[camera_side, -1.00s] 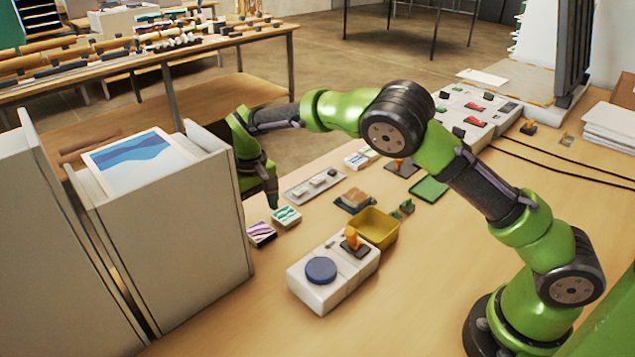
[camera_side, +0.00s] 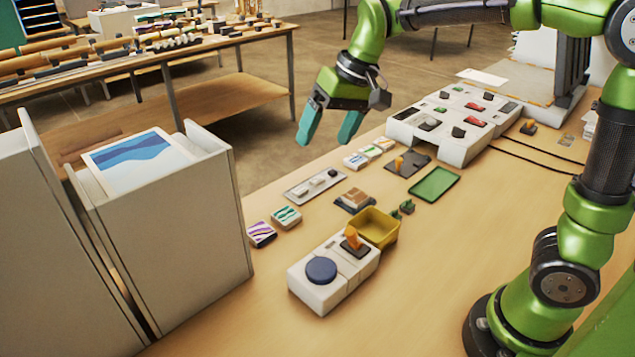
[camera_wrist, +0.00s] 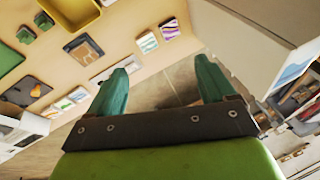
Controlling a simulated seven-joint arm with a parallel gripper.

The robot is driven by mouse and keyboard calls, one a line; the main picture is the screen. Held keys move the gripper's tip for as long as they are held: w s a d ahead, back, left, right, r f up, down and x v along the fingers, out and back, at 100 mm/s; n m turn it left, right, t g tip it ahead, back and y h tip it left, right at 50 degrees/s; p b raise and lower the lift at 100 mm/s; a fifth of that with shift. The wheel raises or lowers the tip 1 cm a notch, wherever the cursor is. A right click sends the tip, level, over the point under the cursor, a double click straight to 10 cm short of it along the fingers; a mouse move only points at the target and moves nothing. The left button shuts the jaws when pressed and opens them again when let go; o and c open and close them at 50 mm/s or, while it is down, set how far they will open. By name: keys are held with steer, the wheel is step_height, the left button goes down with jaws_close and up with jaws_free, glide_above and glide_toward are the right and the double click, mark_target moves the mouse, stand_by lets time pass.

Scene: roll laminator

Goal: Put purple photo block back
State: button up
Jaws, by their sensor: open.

==*==

== Task prompt ==
Could you quote, word for word, only the lines from the one containing "[camera_wrist, +0.00s]" through the one containing "Controlling a simulated", both included, and leave out any pictures?

== Response to the exercise ==
[camera_wrist, +0.00s] 
Controlling a simulated seven-joint arm with a parallel gripper.

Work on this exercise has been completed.